In contrast to the self-righteous Pharisee, a tax collector stood far off and couldn’t even lift up his eyes due to his grief over his sin as he prayed, “God, be merciful to me, a sinner” (Luke 18:13)! About the repentant sinner, Jesus declares that “this man,” not the Pharisee, “went home justified” (Luke 8:14) We become thankful in a God-honoring, life-changing way when we come to terms with our spiritual poverty—the fact that we absolutely need Jesus’ righteousness, saving, and help in every aspect of life. This person is the one that finds true joy in knowing that their names are found written in the book of life.
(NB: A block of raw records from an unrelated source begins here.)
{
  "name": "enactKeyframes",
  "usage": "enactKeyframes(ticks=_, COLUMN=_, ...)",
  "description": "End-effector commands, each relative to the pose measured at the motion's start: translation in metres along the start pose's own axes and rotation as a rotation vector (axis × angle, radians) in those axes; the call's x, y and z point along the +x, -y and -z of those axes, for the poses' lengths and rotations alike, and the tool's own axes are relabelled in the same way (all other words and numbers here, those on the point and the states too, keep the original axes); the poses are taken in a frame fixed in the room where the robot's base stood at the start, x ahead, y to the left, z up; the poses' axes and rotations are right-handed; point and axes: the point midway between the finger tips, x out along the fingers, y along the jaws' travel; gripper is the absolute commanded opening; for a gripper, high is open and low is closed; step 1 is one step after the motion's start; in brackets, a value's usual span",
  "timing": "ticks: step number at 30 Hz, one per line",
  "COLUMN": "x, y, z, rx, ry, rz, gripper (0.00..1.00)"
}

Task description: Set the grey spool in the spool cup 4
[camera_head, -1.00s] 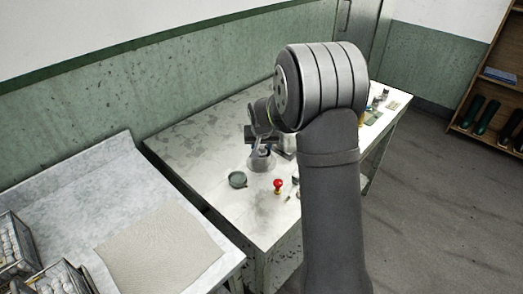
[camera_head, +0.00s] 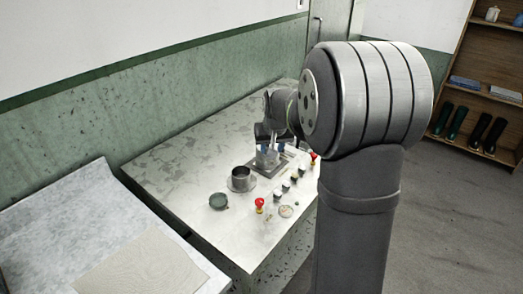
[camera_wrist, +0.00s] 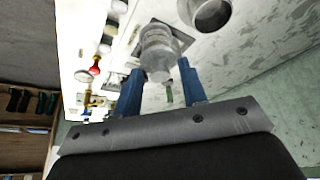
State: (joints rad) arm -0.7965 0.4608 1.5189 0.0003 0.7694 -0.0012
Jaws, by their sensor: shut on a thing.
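The grey spool (camera_wrist: 158,52) is a pale, partly see-through ribbed piece between the blue fingers of my gripper (camera_wrist: 160,75) in the wrist view. My gripper is shut on it. In the head view my gripper (camera_head: 268,150) is over the middle of the table, just beyond the metal pot, with the spool low between its fingers. A dark square plate (camera_head: 288,163) lies below and beside it. Several small dark-and-white fittings (camera_head: 286,186) stand in a row along the table's front side. I cannot tell which thing is spool cup 4.
A round metal pot (camera_head: 240,179) stands left of my gripper; it also shows in the wrist view (camera_wrist: 212,14). A small green dish (camera_head: 218,201) and a red-topped valve (camera_head: 260,204) stand nearer. Another red knob (camera_head: 313,158) is at right. The table's left part is clear.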

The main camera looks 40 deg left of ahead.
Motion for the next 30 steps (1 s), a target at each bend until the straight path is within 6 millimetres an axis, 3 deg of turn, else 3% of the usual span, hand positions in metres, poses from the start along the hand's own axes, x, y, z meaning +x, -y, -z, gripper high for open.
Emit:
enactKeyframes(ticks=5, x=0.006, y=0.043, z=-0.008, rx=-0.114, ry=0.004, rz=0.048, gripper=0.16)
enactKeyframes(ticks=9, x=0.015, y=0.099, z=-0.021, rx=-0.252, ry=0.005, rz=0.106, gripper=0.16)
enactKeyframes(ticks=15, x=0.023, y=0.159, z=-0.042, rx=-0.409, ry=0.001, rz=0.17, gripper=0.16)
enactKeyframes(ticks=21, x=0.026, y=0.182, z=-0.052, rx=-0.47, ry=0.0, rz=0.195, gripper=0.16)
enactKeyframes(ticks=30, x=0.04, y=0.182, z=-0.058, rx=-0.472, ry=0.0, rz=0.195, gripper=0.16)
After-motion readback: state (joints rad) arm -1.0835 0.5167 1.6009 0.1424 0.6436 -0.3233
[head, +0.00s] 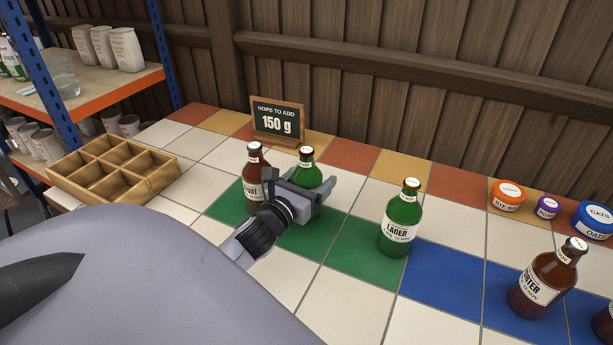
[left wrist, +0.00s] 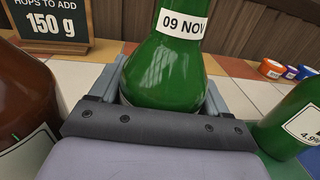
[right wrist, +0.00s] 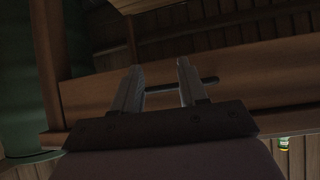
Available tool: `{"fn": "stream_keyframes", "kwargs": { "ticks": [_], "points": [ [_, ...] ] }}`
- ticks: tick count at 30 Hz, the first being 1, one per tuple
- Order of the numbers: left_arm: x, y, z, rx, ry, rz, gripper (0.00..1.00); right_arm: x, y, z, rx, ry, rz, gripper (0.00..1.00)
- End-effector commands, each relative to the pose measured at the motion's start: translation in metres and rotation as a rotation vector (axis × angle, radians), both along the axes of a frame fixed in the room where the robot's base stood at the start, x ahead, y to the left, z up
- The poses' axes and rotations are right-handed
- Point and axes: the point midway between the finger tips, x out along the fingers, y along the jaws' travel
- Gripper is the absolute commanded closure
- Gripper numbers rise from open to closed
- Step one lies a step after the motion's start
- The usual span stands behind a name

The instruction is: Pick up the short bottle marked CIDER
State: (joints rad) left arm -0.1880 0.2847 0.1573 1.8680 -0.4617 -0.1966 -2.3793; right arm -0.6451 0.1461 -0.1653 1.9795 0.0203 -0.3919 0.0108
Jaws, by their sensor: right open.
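A short green bottle (head: 307,168) with a white neck band stands on the tiled counter beside a brown bottle. Its front label is hidden by my gripper, so the word CIDER cannot be read. My left gripper (head: 312,190) has its fingers on both sides of this bottle's body. In the left wrist view the green bottle (left wrist: 165,80) shows a "09 NOV" neck band and fills the gap between the fingers, which appear to touch it. Whether its base is off the counter is hidden. My right gripper (right wrist: 160,80) is open and empty, away from the counter.
The brown bottle (head: 253,175) is close left of my left gripper. A green LAGER bottle (head: 401,218) stands to the right, with a brown PORTER bottle (head: 543,282) beyond. A "150 g" sign (head: 278,122) is behind. An empty wooden crate (head: 70,185) stands at left.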

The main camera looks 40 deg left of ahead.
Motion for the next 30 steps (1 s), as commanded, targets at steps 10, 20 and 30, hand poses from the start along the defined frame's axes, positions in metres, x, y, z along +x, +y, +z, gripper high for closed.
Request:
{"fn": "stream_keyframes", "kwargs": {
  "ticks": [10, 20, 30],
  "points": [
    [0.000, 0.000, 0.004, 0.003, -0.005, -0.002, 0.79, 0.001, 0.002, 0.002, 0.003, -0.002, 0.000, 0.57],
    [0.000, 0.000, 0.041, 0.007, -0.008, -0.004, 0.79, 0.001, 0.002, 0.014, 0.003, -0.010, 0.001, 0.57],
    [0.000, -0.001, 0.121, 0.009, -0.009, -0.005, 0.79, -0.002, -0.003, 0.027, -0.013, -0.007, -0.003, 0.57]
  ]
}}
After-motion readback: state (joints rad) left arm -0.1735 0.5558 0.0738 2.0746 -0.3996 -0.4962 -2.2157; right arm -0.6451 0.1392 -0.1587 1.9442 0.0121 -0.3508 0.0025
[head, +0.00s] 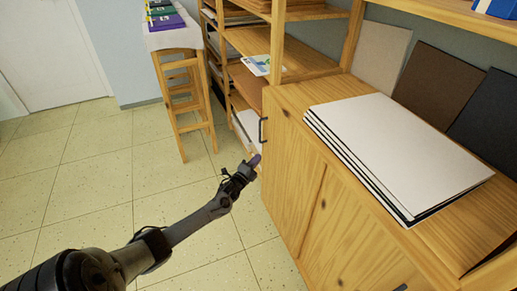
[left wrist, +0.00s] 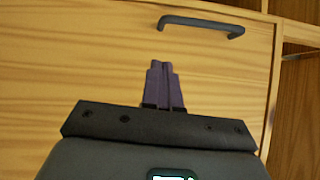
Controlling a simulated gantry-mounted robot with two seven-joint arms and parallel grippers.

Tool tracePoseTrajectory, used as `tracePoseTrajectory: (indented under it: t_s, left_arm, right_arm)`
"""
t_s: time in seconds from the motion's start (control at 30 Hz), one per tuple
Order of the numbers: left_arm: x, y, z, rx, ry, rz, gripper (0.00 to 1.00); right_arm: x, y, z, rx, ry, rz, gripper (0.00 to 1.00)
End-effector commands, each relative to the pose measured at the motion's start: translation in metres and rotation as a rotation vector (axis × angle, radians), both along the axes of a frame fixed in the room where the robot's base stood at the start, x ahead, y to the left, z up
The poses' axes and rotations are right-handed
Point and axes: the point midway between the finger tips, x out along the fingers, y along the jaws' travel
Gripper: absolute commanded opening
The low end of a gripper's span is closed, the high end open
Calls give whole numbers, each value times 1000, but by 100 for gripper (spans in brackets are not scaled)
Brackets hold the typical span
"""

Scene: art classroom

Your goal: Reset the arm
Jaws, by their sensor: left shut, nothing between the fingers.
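My left gripper (head: 254,161) reaches in from the lower left of the head view, with its purple fingertips close to the left side of a wooden cabinet (head: 290,140). In the left wrist view my left gripper (left wrist: 165,75) is shut and empty. It is in front of a wooden cabinet door (left wrist: 80,75), below a dark handle (left wrist: 201,25) and apart from it. The same dark handle (head: 263,130) shows just above the fingertips in the head view. My right gripper is in neither view.
A stack of white boards (head: 400,145) lies on the cabinet top, with grey, brown and black panels behind. A wooden shelf (head: 265,42) stands beyond the cabinet. A small table on wooden legs (head: 180,85) stands at the back. The tiled floor (head: 90,190) at left is clear.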

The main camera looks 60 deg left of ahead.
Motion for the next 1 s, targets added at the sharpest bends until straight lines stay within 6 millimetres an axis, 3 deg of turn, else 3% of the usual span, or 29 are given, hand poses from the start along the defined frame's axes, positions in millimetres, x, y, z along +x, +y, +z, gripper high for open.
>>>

As we walk in obedience to Jesus and find blessings, success, and victory in life, we should say “we are unworthy servants; we have only done our duty” (Luke 17:10) as we recognize that apart from Christ, we are unworthy and unable to build His kingdom, but with Him—we are partnered with Christ for beautiful, miraculous work for the Kingdom of Heaven. To recognize that we are loved and used by the Creator of the universe who has need of nothing will produce an abundance of gratitude. It is a blessed thing to be a part of God’s business.
In the spirit of Thanksgiving, as we gather with family and friends, we must remember that “every good gift and every perfect gift is from above, coming down from the Father of lights with whom there is no variation or shadow due to change” (Jam. 1:17). Our attitudes of thanksgiving are not rooted in our circumstances, material goods, relationships, accomplishments. No, they are based upon something, Someone, eternal, infinite, and constant. Because of Jesus, we have gifts from God that can never be taken away or destroyed. In Him there is salvation, life everlasting, communion with God, and His help at all times. Is your heart heavy-burdened and filled with despair? Jesus says, “come.” Let your heart be filled with thanksgiving as you come to Jesus.